▶ [EXERCISE OBJECTIVE] Locate the word "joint" in the material, then show every line that holds it.

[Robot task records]

· · · ·

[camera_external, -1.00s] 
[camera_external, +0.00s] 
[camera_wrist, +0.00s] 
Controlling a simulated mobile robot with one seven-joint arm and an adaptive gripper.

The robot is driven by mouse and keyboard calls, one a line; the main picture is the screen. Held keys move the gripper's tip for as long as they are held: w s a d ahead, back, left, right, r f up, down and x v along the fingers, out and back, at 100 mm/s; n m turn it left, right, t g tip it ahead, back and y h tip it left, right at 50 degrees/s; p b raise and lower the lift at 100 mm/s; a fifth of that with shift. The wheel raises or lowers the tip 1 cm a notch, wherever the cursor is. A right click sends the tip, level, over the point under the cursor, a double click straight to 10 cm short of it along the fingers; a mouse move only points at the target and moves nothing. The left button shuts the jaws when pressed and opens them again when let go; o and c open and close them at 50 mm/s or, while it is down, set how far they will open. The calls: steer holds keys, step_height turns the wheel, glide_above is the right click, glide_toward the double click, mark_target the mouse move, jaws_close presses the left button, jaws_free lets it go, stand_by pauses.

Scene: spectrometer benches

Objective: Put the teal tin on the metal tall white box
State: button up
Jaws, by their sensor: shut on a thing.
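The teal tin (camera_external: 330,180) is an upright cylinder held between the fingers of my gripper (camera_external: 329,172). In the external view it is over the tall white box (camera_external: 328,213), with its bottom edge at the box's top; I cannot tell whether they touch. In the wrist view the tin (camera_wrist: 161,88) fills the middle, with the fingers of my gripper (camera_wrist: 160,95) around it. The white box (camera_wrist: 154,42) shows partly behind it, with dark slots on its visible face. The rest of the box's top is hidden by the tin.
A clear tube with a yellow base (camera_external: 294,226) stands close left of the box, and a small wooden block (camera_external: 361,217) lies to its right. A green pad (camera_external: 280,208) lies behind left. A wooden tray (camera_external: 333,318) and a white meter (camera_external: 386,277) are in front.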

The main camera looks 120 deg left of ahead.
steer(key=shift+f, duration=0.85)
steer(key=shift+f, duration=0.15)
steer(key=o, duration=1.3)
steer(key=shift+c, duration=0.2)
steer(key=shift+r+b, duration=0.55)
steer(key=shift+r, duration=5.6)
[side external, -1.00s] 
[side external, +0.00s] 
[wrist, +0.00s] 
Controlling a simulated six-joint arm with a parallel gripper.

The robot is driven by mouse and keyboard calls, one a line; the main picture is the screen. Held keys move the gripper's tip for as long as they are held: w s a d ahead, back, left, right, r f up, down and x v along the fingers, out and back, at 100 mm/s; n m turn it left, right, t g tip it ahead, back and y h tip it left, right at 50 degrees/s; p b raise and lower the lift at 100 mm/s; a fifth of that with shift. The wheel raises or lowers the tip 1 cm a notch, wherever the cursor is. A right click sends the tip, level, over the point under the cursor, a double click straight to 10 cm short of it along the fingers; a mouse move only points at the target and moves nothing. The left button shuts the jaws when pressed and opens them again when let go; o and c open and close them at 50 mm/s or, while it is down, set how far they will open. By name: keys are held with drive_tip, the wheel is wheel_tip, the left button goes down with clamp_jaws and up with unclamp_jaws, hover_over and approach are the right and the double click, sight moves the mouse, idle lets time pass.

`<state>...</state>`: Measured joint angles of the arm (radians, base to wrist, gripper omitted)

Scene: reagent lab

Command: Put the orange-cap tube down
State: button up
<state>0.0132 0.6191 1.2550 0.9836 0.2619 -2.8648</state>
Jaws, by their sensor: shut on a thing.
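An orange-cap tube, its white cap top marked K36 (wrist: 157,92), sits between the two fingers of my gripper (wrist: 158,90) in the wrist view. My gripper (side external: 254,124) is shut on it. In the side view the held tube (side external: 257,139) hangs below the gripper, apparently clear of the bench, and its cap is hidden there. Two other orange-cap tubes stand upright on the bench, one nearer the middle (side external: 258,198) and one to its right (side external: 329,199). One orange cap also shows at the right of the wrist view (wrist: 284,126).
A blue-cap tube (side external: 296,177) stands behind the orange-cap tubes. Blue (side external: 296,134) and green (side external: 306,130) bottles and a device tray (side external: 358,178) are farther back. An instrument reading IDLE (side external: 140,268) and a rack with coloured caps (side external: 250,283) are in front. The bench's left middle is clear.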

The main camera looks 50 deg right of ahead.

· · · ·

▶ [TASK ANSWER]
Controlling a simulated mobile robot with one seven-joint arm and an adaptive gripper.
Controlling a simulated six-joint arm with a parallel gripper.
`<state>...</state>`: Measured joint angles of the arm (radians, base to wrist, gripper omitted)

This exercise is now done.